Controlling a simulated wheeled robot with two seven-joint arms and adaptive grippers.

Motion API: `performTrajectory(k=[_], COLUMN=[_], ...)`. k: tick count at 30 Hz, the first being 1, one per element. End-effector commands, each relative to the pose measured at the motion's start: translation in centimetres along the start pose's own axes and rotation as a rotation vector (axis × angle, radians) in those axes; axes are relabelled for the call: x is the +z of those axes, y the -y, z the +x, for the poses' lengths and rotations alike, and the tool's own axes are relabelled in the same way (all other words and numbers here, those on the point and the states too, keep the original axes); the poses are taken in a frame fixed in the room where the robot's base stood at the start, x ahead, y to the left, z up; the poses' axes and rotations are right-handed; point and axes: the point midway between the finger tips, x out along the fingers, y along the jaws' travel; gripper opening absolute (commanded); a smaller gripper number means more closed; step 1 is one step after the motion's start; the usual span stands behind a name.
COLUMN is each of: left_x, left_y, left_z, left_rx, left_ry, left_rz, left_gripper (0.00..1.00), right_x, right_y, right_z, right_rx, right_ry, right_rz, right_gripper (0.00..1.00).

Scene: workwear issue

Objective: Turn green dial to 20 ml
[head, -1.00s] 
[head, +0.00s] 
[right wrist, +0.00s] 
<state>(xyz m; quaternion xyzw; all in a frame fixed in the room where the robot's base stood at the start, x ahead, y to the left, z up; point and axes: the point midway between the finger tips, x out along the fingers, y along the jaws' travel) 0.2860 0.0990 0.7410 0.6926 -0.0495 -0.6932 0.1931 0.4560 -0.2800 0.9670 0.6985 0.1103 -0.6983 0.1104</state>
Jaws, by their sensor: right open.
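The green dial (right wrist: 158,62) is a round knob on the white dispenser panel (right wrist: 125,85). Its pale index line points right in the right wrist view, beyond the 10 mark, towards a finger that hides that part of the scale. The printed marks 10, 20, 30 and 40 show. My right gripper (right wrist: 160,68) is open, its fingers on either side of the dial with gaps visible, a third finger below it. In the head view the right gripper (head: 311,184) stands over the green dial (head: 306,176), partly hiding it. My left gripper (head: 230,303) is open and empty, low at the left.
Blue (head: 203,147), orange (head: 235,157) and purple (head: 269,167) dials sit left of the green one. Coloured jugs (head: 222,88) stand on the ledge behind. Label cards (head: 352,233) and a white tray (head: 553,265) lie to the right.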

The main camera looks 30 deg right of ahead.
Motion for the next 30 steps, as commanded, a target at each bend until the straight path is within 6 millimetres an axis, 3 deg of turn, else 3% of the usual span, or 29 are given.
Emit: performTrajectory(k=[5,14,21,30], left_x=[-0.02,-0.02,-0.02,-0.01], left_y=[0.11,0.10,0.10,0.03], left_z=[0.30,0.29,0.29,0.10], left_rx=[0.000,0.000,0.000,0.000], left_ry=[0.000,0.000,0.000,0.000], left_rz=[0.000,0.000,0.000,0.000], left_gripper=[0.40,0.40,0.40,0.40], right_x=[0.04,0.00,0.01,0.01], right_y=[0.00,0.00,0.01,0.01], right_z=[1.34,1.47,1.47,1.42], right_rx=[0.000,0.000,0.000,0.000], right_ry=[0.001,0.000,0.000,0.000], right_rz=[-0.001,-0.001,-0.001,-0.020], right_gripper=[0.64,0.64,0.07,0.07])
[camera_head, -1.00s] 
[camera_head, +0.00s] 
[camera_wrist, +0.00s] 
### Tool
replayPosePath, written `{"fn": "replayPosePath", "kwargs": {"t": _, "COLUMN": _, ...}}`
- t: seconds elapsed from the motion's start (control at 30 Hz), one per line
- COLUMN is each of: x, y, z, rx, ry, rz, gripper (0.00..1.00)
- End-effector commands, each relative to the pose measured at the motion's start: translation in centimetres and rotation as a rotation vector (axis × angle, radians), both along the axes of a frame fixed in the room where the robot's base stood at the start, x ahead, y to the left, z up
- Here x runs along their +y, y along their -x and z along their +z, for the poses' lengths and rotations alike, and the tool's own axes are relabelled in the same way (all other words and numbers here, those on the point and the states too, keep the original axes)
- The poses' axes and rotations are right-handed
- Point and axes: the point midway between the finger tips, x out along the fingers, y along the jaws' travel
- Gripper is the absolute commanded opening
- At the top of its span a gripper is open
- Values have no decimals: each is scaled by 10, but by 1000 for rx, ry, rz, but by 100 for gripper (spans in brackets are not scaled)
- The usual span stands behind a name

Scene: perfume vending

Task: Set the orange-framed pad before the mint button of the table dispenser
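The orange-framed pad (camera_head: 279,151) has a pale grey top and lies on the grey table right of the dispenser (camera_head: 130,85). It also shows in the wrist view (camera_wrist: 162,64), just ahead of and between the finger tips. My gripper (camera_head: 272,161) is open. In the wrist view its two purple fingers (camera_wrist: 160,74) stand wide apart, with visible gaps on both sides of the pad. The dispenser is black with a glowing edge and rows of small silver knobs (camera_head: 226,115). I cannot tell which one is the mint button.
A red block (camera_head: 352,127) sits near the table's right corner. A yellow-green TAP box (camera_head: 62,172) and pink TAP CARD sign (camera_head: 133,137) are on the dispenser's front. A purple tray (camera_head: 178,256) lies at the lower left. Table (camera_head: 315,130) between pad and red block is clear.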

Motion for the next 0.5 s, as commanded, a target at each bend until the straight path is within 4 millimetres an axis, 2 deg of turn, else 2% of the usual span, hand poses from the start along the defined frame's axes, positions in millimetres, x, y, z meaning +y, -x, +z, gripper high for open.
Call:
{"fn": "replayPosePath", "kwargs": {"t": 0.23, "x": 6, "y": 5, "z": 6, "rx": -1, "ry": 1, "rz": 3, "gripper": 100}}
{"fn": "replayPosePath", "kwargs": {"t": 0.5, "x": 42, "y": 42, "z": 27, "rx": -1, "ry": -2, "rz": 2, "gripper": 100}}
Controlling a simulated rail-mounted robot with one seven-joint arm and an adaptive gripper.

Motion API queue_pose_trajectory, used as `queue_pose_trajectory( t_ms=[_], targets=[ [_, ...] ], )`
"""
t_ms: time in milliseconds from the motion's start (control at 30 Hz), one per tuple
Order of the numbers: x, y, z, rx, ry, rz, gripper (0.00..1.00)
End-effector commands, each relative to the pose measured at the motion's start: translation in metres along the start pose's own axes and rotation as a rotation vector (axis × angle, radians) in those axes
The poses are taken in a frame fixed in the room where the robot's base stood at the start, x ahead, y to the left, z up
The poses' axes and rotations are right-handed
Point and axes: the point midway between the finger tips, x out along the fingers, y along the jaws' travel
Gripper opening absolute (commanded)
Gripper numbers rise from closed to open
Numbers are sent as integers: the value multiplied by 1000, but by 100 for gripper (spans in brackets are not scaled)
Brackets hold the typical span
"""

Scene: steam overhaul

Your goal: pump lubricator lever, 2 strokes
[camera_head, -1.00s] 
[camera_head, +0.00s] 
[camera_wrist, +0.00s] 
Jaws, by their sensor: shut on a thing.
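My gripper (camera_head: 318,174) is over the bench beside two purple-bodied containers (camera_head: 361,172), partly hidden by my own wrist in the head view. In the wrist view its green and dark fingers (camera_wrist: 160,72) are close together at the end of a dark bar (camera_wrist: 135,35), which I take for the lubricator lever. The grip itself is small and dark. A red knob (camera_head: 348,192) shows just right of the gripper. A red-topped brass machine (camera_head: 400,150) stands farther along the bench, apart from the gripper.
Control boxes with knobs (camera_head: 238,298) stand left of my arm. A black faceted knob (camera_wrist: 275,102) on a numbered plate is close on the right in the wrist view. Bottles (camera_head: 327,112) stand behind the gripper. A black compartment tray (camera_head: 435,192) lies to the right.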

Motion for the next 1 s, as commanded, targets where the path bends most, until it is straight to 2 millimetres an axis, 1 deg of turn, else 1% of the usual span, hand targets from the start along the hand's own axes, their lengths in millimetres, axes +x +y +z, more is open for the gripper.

┄┄┄┄┄┄┄┄┄┄

[YOUR TASK]
Wherever a line in the data above holds "Controlling", copy that line.

[THE RESPONSE]
Controlling a simulated wheeled robot with two seven-joint arms and adaptive grippers.
Controlling a simulated rail-mounted robot with one seven-joint arm and an adaptive gripper.

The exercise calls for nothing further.